Direction
Starting at the first line of the listing below, retype each line up to and including the one that contains "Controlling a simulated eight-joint". Leave pictures out.

Data extract
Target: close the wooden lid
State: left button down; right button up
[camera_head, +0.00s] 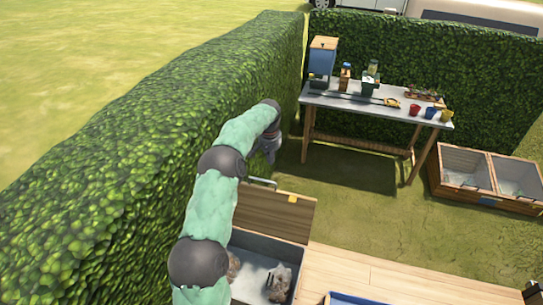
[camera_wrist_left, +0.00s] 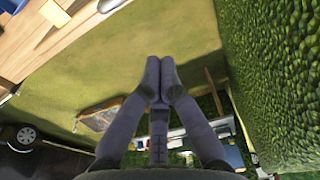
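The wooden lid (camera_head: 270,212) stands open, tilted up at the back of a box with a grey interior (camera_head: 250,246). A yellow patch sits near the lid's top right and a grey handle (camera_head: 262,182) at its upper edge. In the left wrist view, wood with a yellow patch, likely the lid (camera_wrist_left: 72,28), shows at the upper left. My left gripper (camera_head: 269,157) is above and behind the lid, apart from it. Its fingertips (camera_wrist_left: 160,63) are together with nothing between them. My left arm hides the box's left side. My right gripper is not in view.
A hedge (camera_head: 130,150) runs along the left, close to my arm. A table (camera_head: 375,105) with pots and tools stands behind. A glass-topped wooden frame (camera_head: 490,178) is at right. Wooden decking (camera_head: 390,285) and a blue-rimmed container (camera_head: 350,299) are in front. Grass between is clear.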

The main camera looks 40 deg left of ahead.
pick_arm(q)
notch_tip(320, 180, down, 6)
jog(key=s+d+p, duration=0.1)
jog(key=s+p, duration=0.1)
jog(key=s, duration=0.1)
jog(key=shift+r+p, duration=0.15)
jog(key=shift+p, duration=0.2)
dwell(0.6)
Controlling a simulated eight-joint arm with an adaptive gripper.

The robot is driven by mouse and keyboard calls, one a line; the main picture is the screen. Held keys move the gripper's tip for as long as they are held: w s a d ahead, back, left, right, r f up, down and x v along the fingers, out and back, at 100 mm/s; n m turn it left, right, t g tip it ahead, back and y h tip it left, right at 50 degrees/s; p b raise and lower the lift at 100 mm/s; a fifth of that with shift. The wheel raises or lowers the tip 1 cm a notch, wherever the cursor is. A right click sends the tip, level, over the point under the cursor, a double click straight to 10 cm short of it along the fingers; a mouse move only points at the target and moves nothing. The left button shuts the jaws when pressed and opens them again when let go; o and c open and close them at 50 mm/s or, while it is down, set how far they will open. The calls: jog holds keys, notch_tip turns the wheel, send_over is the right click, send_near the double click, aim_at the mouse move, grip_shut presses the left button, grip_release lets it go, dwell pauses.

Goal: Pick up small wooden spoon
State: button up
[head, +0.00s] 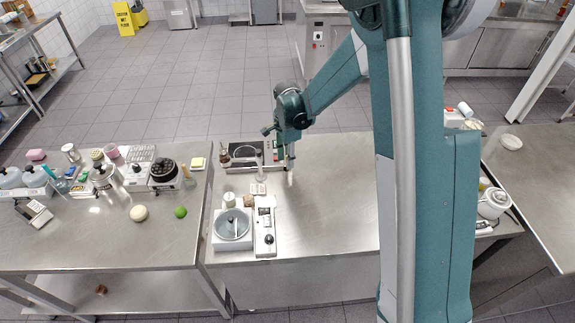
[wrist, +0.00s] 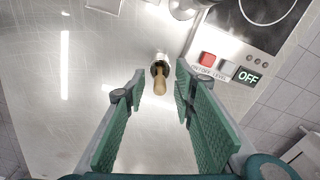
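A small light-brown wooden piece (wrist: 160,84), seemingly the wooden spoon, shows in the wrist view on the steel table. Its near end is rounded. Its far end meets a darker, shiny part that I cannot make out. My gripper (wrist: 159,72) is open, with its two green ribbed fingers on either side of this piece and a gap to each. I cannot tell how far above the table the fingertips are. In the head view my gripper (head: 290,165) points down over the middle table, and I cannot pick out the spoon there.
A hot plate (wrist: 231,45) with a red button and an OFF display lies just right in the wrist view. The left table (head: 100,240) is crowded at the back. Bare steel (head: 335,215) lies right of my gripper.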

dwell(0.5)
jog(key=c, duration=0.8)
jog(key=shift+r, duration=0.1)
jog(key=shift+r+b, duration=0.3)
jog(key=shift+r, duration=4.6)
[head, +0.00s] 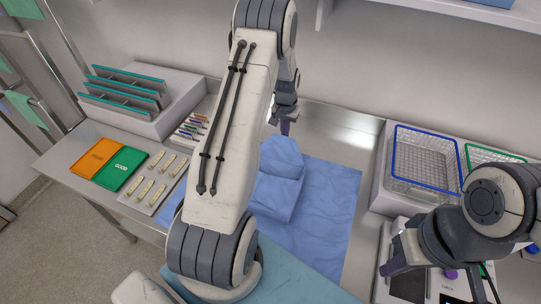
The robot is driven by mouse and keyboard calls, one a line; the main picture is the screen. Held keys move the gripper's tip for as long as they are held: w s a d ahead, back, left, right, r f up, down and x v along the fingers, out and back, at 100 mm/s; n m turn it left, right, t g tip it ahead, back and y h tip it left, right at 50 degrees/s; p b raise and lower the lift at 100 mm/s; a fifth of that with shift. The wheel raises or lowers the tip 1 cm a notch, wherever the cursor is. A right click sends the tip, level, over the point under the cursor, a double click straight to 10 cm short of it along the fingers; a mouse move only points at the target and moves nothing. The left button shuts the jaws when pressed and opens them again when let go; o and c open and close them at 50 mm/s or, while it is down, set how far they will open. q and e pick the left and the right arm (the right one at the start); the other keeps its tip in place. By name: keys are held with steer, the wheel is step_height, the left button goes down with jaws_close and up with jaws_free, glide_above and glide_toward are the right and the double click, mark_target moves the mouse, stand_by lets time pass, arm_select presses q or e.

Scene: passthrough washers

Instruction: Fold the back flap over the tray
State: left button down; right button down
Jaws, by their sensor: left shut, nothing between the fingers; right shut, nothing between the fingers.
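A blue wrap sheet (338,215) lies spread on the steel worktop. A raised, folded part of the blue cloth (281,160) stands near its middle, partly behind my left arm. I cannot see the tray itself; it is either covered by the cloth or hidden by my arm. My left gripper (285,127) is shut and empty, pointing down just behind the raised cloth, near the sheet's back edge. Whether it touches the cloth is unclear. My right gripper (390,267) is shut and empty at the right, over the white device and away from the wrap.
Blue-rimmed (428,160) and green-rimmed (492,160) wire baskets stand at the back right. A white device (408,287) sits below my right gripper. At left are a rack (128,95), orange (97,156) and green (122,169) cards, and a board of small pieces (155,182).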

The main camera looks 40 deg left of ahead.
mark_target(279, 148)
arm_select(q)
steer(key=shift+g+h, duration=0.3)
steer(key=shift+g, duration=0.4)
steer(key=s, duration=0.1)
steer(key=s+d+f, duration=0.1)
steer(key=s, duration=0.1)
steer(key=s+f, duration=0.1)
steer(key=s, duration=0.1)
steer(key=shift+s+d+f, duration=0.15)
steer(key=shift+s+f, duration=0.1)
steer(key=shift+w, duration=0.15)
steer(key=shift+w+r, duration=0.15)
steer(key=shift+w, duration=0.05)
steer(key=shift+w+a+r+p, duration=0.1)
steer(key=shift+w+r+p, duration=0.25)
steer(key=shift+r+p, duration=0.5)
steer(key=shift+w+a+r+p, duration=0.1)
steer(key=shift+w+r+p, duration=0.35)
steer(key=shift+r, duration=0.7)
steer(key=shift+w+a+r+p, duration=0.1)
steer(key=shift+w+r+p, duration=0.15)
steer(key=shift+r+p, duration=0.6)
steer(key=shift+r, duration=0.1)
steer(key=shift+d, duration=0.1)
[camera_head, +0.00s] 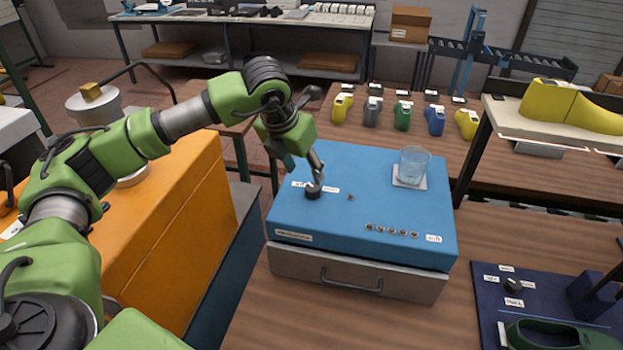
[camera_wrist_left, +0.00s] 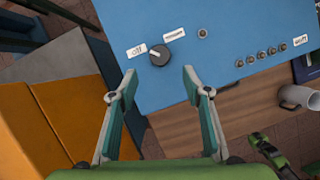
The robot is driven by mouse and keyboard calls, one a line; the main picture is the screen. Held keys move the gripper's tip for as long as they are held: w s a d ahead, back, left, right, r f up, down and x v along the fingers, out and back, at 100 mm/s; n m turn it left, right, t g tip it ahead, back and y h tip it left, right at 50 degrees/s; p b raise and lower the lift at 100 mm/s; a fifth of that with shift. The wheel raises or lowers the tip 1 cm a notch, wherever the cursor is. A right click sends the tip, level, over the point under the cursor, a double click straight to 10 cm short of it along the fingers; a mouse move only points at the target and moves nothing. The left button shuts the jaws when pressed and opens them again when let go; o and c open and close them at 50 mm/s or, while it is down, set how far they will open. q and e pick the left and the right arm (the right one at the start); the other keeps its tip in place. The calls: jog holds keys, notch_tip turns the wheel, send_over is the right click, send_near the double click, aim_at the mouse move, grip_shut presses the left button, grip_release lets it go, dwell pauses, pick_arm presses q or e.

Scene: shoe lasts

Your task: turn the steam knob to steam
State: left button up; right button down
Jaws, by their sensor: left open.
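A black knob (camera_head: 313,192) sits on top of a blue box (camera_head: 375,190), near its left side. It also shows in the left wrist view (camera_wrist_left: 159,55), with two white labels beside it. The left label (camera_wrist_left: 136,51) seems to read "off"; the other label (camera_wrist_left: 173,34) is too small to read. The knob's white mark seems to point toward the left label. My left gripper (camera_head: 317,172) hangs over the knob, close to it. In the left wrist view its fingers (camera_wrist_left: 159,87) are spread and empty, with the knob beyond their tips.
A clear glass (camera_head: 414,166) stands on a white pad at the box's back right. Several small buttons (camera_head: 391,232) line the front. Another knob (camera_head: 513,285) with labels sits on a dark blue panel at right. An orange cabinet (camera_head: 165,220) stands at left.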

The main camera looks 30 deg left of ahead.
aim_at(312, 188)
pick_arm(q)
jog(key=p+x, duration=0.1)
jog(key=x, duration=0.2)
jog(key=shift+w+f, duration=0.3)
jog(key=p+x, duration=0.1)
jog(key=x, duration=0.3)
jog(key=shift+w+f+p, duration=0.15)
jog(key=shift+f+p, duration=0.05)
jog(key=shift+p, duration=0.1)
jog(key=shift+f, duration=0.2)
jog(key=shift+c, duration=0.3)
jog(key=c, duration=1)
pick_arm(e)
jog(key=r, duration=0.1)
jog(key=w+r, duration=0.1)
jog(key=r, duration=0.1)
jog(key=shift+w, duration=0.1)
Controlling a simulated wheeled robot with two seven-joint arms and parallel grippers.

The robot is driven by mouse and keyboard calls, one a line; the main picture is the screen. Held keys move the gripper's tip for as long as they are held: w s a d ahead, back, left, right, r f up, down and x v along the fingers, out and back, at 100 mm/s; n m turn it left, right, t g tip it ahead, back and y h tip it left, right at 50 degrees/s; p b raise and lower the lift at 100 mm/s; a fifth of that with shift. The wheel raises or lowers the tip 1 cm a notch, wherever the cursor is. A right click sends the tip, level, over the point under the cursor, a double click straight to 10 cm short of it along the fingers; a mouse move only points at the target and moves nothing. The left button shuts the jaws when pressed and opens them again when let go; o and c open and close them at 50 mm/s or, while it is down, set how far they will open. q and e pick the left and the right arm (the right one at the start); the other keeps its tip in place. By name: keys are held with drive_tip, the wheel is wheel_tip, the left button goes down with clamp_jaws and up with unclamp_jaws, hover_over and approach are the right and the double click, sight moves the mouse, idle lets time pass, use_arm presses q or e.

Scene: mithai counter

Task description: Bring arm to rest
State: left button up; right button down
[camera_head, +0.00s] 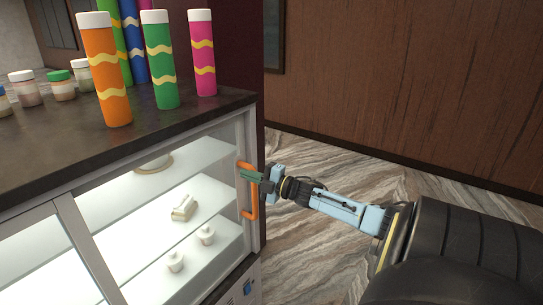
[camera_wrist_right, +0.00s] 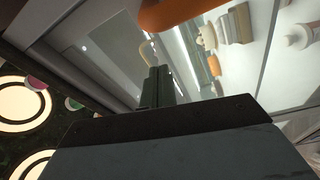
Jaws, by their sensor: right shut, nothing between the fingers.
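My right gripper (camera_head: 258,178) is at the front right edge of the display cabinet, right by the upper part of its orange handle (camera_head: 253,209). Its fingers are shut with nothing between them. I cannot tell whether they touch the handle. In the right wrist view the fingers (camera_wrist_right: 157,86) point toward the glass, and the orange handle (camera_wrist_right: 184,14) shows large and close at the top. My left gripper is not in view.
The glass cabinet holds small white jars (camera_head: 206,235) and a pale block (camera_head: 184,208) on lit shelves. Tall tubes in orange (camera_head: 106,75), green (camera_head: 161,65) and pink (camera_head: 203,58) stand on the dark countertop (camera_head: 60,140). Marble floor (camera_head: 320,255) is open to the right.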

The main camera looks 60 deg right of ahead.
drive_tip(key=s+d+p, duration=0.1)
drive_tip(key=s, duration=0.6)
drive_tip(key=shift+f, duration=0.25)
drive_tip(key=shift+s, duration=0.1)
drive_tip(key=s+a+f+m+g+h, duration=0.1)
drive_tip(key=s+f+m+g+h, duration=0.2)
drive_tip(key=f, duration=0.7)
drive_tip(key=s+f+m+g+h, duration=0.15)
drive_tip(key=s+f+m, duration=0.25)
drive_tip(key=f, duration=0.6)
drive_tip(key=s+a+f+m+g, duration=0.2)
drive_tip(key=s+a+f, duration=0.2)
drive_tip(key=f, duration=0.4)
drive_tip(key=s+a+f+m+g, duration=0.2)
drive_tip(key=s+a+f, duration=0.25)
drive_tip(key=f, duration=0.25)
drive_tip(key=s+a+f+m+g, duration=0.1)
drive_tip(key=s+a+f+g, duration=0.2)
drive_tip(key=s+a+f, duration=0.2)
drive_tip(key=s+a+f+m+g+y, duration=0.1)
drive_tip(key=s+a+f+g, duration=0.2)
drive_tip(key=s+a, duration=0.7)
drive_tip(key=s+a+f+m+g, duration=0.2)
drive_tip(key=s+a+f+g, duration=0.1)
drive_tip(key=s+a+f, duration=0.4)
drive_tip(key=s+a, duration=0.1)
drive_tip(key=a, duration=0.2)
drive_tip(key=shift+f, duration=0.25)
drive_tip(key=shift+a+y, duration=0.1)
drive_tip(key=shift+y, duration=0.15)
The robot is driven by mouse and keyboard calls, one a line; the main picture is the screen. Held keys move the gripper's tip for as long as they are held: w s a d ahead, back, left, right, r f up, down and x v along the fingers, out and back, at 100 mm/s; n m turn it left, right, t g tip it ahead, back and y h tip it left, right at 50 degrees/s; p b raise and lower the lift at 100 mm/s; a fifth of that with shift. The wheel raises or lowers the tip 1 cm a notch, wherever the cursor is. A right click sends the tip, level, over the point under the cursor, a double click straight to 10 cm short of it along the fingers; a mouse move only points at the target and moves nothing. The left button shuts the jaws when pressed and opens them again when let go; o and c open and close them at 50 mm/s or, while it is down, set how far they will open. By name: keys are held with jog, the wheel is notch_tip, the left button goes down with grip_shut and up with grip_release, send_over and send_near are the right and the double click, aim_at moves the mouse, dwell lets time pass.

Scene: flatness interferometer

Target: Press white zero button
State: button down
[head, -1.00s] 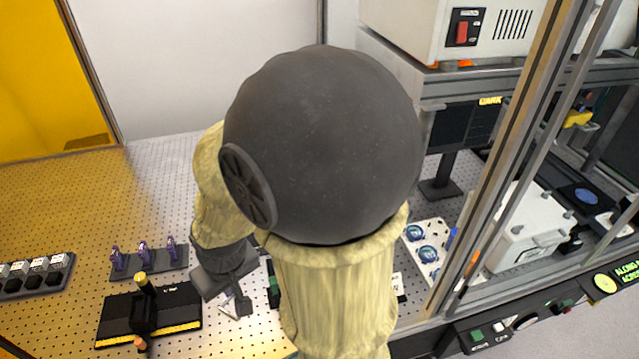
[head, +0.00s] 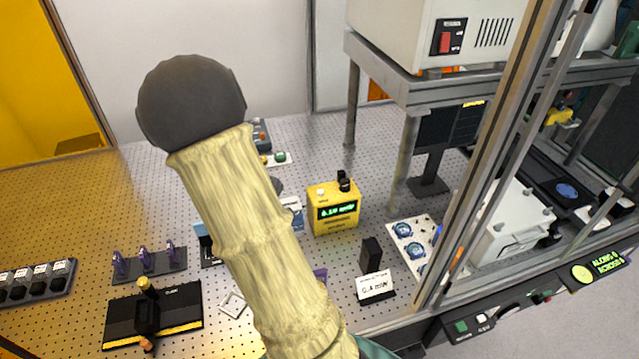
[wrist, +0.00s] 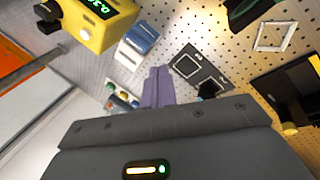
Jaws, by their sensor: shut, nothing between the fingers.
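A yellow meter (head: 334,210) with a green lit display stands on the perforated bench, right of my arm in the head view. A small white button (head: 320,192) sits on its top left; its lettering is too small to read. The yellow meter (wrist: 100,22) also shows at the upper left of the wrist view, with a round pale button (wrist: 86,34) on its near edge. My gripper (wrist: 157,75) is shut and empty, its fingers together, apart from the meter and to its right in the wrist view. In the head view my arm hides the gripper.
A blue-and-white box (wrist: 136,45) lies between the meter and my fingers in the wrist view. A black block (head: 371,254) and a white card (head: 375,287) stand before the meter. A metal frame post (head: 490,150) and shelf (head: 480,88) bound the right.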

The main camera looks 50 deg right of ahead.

Answer for the task
Target: close the wooden lid
State: left button down; right button up
[camera_head, +0.00s] 
[camera_wrist_left, +0.00s] 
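The wooden lid (camera_head: 270,212) stands open, tilted up at the back of a box with a grey interior (camera_head: 250,246). A yellow patch sits near the lid's top right and a grey handle (camera_head: 262,182) at its upper edge. In the left wrist view, wood with a yellow patch, likely the lid (camera_wrist_left: 72,28), shows at the upper left. My left gripper (camera_head: 269,157) is above and behind the lid, apart from it. Its fingertips (camera_wrist_left: 160,63) are together with nothing between them. My left arm hides the box's left side. My right gripper is not in view.
A hedge (camera_head: 130,150) runs along the left, close to my arm. A table (camera_head: 375,105) with pots and tools stands behind. A glass-topped wooden frame (camera_head: 490,178) is at right. Wooden decking (camera_head: 390,285) and a blue-rimmed container (camera_head: 350,299) are in front. Grass between is clear.

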The main camera looks 40 deg left of ahead.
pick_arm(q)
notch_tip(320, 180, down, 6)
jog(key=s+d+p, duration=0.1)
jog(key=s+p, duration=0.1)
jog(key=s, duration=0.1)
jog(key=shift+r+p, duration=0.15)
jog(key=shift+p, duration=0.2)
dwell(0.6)
Controlling a simulated eight-joint arm with an adaptive gripper.

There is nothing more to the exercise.